Realistically there's something of a continuum of progressing difficulty of climbs in terms of length and so on from the northern Classics through to LBL, and with the move of AGR away from the Cauberg finale (and the increase in prominence of the miserable, worthless Bemelerberg at the expense of actual good climbs like Keutenberg) you could see the period as being two "pairs" of races, the 'intermediate' hilly classics of BP and AGR forming a bridge between the northern Classics and the 'true' Ardennes of Flèche and Liège.
That was what I
thought the BP organisers were heading towards, and it seemed to be going well, because especially with the most recent AGR routes, it could attract some of those classics men who don't specialise in the longer hills so would be unlikely to compete on the Mur de Huy, but can power over the 400-500m length ones. BP can very much serve as half of a double act with Amstel Gold, with the profile of the climbs matching up with many of those in the Limburg hills.

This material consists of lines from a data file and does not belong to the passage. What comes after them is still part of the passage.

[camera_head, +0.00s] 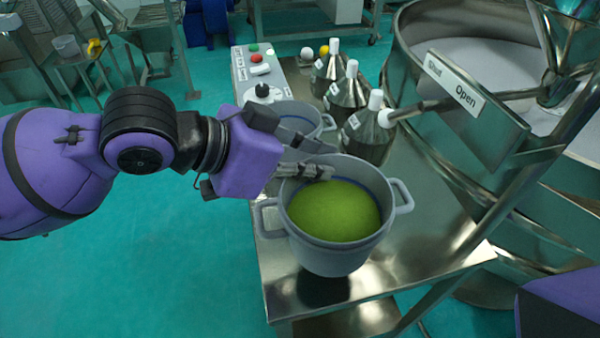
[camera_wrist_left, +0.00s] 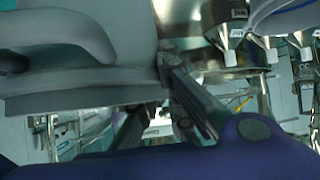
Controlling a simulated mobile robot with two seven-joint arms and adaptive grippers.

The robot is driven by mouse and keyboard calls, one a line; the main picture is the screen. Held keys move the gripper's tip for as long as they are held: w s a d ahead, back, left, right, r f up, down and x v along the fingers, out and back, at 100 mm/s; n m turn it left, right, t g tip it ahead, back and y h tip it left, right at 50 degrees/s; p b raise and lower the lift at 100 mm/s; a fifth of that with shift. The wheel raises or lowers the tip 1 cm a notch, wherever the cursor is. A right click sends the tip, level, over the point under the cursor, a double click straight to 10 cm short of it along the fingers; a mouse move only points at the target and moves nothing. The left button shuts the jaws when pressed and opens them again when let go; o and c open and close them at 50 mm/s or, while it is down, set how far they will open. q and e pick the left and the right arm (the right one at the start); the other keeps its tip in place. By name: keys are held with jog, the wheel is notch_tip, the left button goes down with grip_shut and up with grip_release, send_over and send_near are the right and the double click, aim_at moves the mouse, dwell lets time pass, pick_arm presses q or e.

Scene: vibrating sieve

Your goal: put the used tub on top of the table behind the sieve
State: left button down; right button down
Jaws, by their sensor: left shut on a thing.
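A grey two-handled tub (camera_head: 333,258) filled with green material is at the near end of the steel table (camera_head: 440,258). My left gripper (camera_head: 318,172) is shut on its far-left rim. A dark patch shows on the steel under the tub; I cannot tell whether it touches the table. In the left wrist view the tub wall (camera_wrist_left: 110,75) fills the upper left, beside the gripper fingers (camera_wrist_left: 165,85). The steel sieve (camera_head: 405,75) stands at the right. A second grey tub (camera_head: 312,112) sits farther back, partly hidden by my gripper. My right gripper is not visible.
Several steel bottles with white caps (camera_head: 352,90) stand on the table between the far tub and the sieve. A control box (camera_head: 258,72) with buttons is at its back left. A Shut/Open plate (camera_head: 455,100) juts over the table's right side. Green floor (camera_head: 150,270) is clear at left.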

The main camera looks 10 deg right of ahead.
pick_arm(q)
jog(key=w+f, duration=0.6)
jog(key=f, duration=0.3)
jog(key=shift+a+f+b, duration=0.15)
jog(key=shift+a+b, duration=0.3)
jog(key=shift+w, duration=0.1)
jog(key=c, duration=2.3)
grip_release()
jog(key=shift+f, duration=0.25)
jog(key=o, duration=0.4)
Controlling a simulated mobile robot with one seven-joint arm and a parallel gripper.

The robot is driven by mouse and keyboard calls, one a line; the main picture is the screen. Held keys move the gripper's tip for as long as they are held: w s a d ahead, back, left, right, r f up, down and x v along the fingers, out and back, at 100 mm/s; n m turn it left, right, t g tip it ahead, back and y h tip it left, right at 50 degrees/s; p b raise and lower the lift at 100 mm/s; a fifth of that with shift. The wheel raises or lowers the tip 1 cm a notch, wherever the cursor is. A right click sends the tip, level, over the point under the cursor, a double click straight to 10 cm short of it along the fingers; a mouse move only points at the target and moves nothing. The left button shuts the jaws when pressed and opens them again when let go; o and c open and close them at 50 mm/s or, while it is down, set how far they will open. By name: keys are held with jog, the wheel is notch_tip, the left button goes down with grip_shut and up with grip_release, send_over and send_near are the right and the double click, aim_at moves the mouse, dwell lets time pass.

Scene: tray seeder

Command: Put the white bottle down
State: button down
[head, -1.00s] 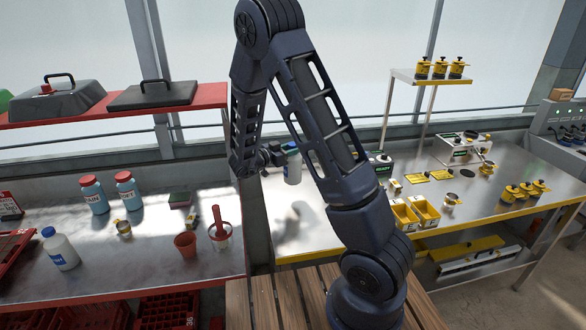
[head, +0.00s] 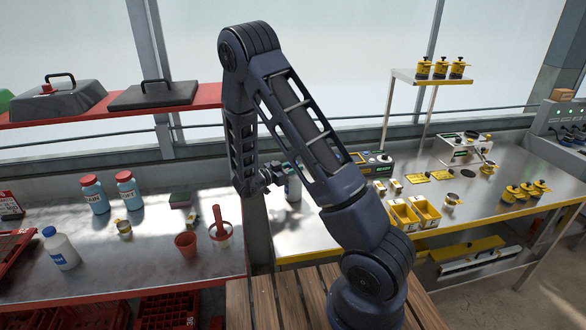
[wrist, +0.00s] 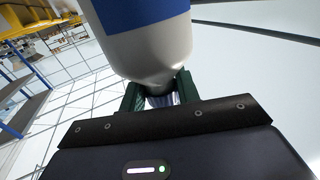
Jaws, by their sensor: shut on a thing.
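My gripper (head: 274,174) is shut on a white bottle (head: 293,187), partly hidden behind my arm in the head view. In the wrist view the bottle (wrist: 150,45) fills the upper middle, white with a blue band, and its narrow end sits between the green fingers of the gripper (wrist: 160,93). The bottle looks upright at the left end of the steel bench (head: 300,235). I cannot tell whether it touches the bench. Another white bottle with a blue cap (head: 62,250) stands on the red-edged bench at the left.
The red-edged bench (head: 130,265) holds two blue jars with red lids (head: 111,192), a red pot (head: 186,244) and a red scoop in a cup (head: 221,232). Yellow bins (head: 414,213) stand right of my arm. The steel bench's front left looks clear.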

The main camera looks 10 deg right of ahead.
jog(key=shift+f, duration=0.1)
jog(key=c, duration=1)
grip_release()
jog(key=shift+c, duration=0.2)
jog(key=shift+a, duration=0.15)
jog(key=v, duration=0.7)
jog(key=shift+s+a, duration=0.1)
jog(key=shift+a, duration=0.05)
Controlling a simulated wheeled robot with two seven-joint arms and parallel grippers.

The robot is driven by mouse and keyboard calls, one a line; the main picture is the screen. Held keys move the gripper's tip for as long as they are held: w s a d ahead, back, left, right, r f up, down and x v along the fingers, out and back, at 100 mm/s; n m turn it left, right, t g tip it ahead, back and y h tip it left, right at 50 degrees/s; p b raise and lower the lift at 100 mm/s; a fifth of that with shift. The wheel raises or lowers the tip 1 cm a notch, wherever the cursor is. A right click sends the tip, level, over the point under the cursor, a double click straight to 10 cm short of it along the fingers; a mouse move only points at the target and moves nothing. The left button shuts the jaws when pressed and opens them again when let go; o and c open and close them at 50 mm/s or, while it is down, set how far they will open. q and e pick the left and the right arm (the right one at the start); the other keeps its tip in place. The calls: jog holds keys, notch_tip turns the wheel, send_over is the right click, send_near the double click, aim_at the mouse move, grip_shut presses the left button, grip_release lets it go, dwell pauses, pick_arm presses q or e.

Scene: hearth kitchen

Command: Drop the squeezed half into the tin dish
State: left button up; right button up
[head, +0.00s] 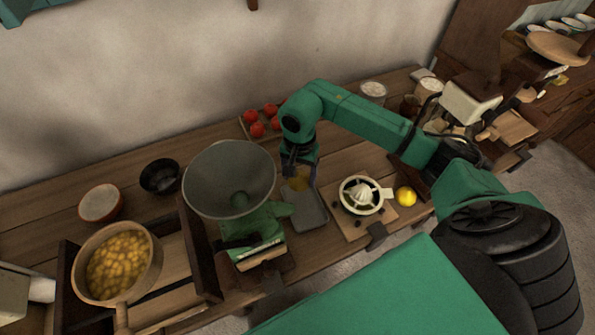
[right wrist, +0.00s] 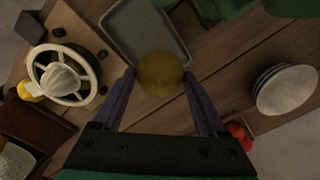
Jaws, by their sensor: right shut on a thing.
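My right gripper (head: 301,168) is shut on a yellow squeezed half (right wrist: 160,74), which shows between the two fingers in the right wrist view. In the head view the squeezed half (head: 299,182) hangs below the fingers, near the far end of the grey tin dish (head: 309,213). The tin dish (right wrist: 140,25) lies just beyond the half in the right wrist view, and the half overlaps its near end there. I cannot tell how high the half is above it. My left gripper is not in view.
A white juicer (head: 362,195) stands on a board, with a yellow lemon (head: 405,196) beside it. A large grey funnel bowl (head: 228,180) stands left of the dish. Tomatoes (head: 262,119) lie on a tray behind. A pot of yellow pieces (head: 117,264) is at the left.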

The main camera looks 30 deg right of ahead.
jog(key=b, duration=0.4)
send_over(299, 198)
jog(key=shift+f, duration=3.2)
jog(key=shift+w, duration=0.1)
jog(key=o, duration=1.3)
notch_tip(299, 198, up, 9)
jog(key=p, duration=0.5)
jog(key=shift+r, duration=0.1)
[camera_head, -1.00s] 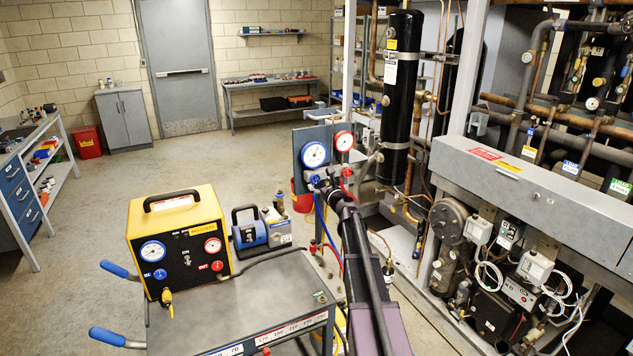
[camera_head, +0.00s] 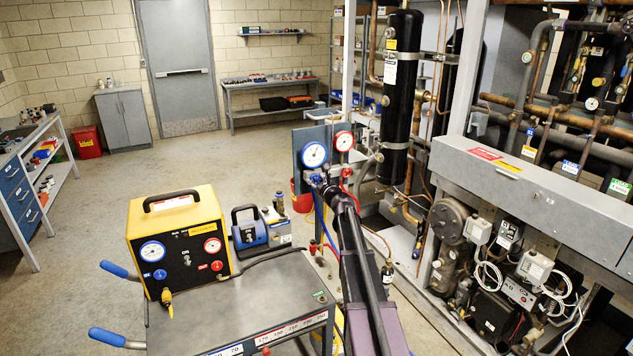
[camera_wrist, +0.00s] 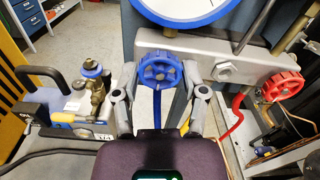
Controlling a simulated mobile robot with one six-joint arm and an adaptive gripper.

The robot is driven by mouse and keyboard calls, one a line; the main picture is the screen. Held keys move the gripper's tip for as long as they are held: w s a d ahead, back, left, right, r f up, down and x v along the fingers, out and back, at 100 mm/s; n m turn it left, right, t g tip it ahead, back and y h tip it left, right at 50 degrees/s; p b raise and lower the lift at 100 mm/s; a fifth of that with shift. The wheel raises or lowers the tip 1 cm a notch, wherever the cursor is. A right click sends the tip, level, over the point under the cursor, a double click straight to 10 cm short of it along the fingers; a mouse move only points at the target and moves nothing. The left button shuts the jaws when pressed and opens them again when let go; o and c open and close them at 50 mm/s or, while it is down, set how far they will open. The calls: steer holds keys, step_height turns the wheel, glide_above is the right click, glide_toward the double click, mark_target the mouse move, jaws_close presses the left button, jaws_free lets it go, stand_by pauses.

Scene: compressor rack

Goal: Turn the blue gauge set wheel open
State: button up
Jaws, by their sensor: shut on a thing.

But what BP isn't really preparation for is a series of 2-3km steep hills as the Ardennes tend to provide. That isn't to diss the race, it's just not what it has at its disposal. The Volta a Catalunya isn't having several flat stages with cobbled roads to encourage riders to use it as Paris-Roubaix and RVV preparation either. Most of the climbs in BP are the kind that we joke about being "secret" climbs that go unnoted in the Itzulia roadbook because, I don't know when the last time you looked at a topographical map of the Basque Country was, but it's kind of geographically not very similar to the Brabant at all. Which then reflects in the kind of riders it attracts, so trying to attract the riders from Itzulia to BP is kind of a fool's errand, especially trying to attract them by making the race
easier, i.e. easier for sprinters and rouleurs to survive, and harder for the grimpeurs and puncheurs that typically make up the lion's share of the stage winners and GC field of the Itzulia to make a difference in. If you
do attract them through that, it's more likely to be as logged miles ahead of the Ardennes week proper and the races that suit those riders, not to add anything of substance to the race.